** WHAT YOU HAVE TO DO **
In the listing below, locate the line that contains "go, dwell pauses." and the line that contains "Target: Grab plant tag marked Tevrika". Restate word for word those two lines and every line between them, and nothing else.

** ENTRIES **
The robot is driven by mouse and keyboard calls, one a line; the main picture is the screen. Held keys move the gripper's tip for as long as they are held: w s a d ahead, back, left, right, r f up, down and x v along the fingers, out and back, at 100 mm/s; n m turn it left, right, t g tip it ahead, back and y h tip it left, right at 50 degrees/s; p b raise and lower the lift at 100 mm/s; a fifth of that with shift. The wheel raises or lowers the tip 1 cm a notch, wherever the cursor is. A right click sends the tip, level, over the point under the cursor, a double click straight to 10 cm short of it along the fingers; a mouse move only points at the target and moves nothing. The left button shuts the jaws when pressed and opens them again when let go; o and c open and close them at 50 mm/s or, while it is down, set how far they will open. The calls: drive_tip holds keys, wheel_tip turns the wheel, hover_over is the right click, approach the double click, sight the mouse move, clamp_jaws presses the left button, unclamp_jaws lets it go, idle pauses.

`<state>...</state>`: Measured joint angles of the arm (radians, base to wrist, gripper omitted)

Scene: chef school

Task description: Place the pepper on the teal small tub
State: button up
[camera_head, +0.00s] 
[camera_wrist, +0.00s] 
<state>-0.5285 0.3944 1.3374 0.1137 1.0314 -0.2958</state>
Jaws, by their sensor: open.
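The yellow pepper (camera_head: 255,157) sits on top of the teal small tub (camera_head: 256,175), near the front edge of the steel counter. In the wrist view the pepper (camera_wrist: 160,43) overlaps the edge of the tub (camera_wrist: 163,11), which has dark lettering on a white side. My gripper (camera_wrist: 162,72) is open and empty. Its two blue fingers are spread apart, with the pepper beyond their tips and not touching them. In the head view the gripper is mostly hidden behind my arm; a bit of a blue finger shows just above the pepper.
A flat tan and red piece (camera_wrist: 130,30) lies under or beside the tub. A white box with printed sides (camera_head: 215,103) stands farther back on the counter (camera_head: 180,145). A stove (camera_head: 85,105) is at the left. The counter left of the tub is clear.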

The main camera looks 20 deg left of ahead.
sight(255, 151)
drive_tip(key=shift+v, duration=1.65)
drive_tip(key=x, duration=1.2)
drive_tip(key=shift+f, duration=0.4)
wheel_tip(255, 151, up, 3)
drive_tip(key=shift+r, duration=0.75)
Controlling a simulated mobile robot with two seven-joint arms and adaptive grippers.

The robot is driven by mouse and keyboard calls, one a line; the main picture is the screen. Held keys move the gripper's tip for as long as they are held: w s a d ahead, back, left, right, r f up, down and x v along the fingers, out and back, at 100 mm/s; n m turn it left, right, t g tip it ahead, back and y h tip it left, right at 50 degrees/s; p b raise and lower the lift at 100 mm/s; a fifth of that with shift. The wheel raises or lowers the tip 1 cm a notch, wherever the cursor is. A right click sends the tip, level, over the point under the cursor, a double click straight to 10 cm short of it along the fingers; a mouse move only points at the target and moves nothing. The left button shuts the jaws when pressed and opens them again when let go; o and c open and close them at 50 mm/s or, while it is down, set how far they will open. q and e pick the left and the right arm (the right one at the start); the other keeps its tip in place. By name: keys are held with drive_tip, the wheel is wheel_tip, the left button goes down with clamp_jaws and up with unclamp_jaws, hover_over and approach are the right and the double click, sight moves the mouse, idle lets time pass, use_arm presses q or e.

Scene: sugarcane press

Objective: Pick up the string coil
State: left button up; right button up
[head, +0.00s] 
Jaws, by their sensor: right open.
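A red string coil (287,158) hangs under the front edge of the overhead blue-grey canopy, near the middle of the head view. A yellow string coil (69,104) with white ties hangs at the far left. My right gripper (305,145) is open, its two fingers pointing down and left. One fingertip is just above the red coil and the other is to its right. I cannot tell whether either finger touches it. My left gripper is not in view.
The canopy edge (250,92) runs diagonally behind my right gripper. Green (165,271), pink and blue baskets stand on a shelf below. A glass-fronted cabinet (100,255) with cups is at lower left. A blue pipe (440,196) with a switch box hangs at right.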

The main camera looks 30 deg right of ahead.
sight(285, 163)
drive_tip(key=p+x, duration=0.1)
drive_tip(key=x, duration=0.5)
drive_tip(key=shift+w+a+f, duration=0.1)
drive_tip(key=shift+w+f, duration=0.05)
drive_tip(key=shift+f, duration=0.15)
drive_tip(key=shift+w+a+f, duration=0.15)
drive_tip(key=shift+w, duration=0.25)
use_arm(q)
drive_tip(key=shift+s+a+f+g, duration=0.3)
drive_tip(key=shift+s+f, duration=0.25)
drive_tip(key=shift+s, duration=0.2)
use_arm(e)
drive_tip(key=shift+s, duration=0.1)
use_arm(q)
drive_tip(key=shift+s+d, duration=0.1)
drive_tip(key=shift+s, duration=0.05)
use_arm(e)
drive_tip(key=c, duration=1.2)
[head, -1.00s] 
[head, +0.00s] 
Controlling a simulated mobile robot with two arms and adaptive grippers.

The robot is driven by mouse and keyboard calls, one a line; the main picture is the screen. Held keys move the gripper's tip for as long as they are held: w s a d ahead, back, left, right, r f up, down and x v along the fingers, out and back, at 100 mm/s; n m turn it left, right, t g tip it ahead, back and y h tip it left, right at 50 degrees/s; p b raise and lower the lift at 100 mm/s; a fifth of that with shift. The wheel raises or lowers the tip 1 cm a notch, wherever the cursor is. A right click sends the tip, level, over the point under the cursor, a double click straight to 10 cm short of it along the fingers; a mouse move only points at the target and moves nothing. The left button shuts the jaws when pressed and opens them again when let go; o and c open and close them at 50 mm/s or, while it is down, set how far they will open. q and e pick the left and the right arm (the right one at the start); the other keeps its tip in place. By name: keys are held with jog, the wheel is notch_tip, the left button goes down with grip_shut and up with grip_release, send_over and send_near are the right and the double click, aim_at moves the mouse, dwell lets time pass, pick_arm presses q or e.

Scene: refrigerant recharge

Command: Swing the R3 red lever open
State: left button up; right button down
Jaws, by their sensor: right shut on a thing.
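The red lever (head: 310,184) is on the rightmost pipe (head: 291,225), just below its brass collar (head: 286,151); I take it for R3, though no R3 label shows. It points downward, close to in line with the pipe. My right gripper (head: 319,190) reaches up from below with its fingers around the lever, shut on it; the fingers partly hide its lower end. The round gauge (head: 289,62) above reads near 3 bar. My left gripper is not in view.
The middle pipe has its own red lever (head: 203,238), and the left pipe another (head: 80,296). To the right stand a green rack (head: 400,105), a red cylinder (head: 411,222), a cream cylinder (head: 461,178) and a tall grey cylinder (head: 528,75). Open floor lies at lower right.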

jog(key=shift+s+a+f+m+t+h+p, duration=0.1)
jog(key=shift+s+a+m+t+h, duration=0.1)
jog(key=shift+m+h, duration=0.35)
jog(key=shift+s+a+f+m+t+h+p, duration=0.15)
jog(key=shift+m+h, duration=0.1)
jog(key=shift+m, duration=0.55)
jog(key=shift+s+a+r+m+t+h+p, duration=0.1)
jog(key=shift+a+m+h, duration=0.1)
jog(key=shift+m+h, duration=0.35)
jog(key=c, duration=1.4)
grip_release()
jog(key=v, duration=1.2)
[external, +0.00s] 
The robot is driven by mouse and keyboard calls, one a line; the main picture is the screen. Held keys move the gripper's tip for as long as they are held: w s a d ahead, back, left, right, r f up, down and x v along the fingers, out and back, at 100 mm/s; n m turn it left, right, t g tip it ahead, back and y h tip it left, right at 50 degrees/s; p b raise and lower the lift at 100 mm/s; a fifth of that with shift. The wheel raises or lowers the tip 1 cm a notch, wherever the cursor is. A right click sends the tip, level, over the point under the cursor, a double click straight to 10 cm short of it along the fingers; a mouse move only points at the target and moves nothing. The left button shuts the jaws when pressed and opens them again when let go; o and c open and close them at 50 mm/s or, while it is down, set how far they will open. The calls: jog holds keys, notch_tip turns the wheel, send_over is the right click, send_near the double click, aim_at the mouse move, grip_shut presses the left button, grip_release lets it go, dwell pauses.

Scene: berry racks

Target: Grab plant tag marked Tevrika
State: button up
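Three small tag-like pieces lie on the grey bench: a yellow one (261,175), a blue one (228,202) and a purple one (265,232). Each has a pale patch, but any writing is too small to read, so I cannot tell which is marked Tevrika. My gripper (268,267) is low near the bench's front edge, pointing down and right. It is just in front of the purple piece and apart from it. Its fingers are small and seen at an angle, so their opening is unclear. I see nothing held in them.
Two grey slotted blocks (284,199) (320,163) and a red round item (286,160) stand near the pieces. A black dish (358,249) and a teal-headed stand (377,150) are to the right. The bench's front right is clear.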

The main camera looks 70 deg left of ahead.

** RESULT OF THIS TASK **
The robot is driven by mouse and keyboard calls, one a line; the main picture is the screen. Held keys move the gripper's tip for as long as they are held: w s a d ahead, back, left, right, r f up, down and x v along the fingers, out and back, at 100 mm/s; n m turn it left, right, t g tip it ahead, back and y h tip it left, right at 50 degrees/s; p b raise and lower the lift at 100 mm/s; a fifth of that with shift. The wheel raises or lowers the tip 1 cm a notch, wherever the cursor is. A right click sends the tip, level, over the point under the cursor, a double click straight to 10 cm short of it along the fingers; a mouse move only points at the target and moves nothing. The left button shuts the jaws when pressed and opens them again when let go; o and c open and close them at 50 mm/s or, while it is down, set how far they will open. The calls: jog holds keys, notch_tip turns the wheel, send_over is the right click, send_near the double click, aim_at the mouse move, grip_shut presses the left button, grip_release lets it go, dwell pauses.

Scene: berry racks

Target: Grab plant tag marked Tevrika

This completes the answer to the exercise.